Given task: Nothing outside the range from the line with "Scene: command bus" to the line with "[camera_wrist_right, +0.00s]" belongs in the copy, and no pictures do either; repeat that range exactly.
-- begin Data records --
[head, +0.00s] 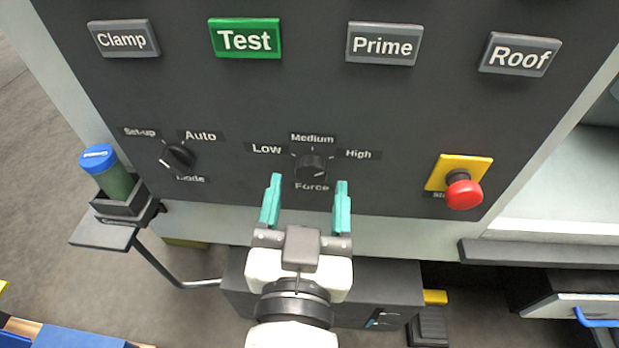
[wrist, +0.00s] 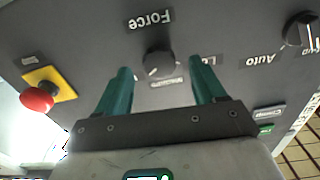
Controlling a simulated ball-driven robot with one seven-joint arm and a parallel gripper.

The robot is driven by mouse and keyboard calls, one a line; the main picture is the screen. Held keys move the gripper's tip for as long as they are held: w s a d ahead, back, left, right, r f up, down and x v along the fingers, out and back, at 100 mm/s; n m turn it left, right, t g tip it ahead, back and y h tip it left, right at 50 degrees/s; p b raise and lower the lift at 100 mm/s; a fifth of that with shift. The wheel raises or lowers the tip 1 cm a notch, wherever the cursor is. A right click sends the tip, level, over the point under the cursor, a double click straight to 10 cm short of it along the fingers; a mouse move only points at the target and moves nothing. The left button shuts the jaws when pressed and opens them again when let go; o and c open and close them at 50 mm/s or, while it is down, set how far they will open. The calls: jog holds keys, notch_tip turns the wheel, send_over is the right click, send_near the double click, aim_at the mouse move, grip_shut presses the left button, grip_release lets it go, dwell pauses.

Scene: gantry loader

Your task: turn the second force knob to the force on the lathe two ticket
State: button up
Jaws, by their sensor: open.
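A dark round force knob (head: 311,168) sits low on the dark control panel, with "Force" below it and Low, Medium and High labels around it. It also shows in the wrist view (wrist: 159,64). I cannot tell for sure which label its pointer faces. My gripper (head: 308,184) is open in front of the knob, its teal fingers apart on either side of it in the picture. In the wrist view the knob appears between and just beyond the fingertips (wrist: 159,67). I see no contact. No lathe two ticket is in view, and only one force knob shows.
A mode knob (head: 179,156) is to the left. A red stop button (head: 464,191) on a yellow plate (head: 440,172) is to the right. Clamp, green Test (head: 245,40), Prime and Roof buttons line the top. A blue-capped green cylinder (head: 113,182) stands in a holder at left.

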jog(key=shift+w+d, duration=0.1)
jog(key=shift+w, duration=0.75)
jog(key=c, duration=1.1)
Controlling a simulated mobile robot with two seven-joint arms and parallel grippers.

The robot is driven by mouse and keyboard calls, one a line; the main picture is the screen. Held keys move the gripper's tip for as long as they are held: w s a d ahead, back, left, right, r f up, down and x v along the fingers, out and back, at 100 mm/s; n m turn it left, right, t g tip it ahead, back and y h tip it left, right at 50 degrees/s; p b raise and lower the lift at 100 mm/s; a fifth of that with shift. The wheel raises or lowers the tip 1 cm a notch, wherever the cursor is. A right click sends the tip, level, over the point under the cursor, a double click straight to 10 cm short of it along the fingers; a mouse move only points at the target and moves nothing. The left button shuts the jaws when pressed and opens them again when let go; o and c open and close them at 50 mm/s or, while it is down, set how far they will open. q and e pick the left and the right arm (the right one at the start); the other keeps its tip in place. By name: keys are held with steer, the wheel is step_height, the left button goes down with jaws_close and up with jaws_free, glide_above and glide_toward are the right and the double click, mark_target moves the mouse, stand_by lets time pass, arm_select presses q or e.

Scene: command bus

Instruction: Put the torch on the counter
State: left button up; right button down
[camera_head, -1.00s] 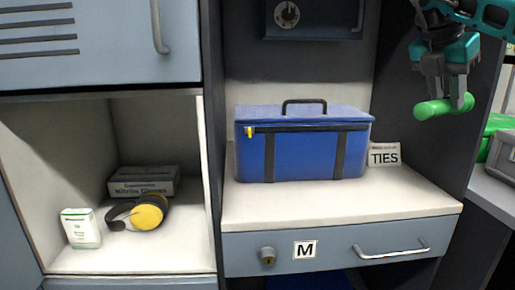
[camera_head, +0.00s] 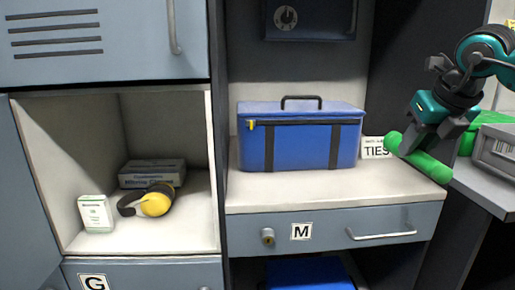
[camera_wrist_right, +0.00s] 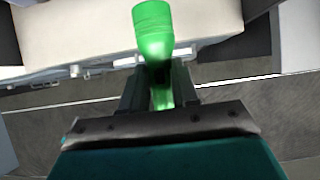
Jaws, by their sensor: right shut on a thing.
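The torch (camera_head: 428,166) is a green cylinder at the right of the head view. My right gripper (camera_head: 420,150) is shut on it and holds it near the right front edge of the counter (camera_head: 300,194). The torch is tilted, and whether it touches the counter cannot be told. In the right wrist view the torch (camera_wrist_right: 153,30) sticks out beyond the fingers of my right gripper (camera_wrist_right: 160,85). My left gripper is not in view.
A blue bag (camera_head: 300,140) with a TIES card (camera_head: 376,148) beside it stands at the back of the counter. The counter's front strip is clear. A grey case (camera_head: 497,148) is at the right. Yellow earmuffs (camera_head: 156,201) and boxes are in the left cubby.

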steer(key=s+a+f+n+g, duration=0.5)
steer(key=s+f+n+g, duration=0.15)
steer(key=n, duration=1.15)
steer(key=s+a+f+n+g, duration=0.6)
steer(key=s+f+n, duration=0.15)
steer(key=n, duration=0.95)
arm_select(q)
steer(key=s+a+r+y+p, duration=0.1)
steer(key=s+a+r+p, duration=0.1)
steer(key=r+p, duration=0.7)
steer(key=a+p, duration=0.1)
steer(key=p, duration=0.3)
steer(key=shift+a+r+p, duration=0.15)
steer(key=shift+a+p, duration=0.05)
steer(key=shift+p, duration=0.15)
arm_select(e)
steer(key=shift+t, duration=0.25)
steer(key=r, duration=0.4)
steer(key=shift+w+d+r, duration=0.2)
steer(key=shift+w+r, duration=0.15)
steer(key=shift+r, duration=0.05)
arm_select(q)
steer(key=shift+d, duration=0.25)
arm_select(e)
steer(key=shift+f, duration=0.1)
-- end Data records --
Answer below:
Scene: command bus

Instruction: Put the torch on the counter
State: left button up; right button down
[camera_head, -1.00s] 
[camera_head, +0.00s] 
[camera_wrist_right, +0.00s] 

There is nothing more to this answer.